Entries from a robot dataset:
· · ·
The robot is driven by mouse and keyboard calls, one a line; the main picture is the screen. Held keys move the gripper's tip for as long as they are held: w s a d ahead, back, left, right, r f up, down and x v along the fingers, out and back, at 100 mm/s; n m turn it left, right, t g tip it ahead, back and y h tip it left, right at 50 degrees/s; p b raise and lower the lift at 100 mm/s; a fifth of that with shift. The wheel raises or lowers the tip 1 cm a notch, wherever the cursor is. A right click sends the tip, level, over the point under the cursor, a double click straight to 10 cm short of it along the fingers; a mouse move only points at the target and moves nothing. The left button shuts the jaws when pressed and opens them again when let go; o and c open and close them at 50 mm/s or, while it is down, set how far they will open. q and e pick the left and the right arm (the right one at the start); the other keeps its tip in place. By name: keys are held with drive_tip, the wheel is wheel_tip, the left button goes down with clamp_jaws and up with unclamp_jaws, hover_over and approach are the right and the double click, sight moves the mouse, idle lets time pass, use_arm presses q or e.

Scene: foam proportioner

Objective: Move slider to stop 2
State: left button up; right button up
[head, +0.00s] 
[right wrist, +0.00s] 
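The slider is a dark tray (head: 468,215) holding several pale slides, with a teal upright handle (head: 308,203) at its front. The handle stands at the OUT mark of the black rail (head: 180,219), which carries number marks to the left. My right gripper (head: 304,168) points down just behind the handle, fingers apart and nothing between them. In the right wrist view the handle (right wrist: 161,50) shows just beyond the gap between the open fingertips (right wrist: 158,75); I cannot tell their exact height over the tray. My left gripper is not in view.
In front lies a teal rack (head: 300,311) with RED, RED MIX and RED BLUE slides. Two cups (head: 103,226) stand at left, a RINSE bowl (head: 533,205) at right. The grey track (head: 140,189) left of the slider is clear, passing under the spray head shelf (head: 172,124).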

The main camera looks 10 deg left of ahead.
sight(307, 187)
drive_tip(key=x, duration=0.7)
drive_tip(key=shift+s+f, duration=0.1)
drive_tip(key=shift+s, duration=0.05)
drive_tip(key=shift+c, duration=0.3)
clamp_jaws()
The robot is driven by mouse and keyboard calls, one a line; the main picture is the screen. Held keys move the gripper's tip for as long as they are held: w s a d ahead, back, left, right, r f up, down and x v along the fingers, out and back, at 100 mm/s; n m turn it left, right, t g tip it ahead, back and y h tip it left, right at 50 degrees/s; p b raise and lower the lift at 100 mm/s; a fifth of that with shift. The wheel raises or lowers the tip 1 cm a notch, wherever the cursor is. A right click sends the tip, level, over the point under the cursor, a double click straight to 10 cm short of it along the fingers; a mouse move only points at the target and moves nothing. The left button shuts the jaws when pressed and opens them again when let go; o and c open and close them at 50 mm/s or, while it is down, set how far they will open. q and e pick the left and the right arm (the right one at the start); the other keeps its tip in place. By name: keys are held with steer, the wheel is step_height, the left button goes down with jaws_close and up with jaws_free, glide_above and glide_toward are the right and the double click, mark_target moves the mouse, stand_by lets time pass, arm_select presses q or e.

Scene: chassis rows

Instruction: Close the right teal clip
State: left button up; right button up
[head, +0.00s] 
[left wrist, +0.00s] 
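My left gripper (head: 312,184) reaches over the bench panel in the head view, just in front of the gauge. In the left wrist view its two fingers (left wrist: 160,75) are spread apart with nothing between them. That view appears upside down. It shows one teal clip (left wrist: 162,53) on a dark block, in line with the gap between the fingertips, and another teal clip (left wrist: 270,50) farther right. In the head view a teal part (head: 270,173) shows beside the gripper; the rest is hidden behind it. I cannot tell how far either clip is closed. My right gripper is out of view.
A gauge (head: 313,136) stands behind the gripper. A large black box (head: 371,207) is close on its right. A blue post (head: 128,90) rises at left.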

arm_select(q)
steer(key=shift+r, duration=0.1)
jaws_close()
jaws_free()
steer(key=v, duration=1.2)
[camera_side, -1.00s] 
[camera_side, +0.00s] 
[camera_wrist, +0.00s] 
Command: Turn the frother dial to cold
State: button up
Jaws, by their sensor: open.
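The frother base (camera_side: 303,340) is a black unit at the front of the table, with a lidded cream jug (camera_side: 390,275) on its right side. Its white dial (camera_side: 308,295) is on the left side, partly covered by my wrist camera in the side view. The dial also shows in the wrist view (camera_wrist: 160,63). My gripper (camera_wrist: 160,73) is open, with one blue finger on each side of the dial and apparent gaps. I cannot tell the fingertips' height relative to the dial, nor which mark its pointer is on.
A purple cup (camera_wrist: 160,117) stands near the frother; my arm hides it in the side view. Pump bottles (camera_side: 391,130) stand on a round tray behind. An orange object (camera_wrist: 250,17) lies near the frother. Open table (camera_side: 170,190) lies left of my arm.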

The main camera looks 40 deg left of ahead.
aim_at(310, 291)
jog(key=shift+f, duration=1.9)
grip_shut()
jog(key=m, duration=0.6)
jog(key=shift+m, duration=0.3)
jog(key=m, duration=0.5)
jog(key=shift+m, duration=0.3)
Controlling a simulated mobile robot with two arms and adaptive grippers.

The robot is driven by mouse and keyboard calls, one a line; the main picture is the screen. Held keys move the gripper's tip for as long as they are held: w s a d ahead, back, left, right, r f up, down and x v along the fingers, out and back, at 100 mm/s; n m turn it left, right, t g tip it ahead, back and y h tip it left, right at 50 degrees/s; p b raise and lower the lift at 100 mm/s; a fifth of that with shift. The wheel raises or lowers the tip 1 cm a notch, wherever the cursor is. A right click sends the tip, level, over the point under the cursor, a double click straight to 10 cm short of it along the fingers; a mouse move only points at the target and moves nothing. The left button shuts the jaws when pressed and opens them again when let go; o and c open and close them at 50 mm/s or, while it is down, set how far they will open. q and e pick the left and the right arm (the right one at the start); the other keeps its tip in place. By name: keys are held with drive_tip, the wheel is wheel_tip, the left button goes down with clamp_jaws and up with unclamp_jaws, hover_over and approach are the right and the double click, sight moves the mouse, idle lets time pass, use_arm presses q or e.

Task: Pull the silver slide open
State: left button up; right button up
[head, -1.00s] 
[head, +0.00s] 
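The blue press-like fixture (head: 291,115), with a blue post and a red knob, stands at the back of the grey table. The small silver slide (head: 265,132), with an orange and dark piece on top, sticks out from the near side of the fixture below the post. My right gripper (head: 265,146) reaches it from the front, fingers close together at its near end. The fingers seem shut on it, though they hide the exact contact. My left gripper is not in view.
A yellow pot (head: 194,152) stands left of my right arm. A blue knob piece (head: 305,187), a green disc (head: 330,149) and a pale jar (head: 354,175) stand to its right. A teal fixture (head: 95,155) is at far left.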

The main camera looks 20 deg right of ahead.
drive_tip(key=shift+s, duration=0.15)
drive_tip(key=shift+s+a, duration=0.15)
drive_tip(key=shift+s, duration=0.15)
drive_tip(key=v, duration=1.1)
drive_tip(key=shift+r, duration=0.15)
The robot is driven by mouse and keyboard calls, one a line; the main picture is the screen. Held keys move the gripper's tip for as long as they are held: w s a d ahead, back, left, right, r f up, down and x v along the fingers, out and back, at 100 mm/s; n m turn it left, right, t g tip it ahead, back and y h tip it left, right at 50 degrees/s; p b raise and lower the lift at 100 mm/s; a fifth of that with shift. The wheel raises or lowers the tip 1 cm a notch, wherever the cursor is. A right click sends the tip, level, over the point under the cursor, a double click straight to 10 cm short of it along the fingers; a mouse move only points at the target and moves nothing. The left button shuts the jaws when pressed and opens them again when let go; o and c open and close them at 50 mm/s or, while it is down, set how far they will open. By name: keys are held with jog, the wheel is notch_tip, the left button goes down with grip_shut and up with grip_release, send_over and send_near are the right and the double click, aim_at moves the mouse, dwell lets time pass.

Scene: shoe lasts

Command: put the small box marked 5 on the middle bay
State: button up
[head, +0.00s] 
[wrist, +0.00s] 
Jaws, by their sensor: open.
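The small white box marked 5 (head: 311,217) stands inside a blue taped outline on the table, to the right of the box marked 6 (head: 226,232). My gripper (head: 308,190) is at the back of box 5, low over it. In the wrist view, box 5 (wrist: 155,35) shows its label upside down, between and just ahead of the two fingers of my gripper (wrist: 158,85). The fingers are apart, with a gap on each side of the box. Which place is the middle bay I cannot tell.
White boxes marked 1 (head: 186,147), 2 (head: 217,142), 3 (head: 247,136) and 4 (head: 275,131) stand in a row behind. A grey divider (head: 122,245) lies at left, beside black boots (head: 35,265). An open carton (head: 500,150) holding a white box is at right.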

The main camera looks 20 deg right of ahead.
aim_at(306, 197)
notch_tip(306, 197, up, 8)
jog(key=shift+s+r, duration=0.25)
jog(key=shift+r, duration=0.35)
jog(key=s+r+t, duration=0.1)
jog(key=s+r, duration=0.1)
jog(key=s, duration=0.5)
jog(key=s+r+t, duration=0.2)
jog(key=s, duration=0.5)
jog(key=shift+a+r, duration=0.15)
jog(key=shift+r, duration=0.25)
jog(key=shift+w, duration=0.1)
· · ·
Copy all lines of the material above where the string "Scene" occurs.

→ **Response**:
Scene: foam proportioner
Scene: chassis rows
Scene: shoe lasts

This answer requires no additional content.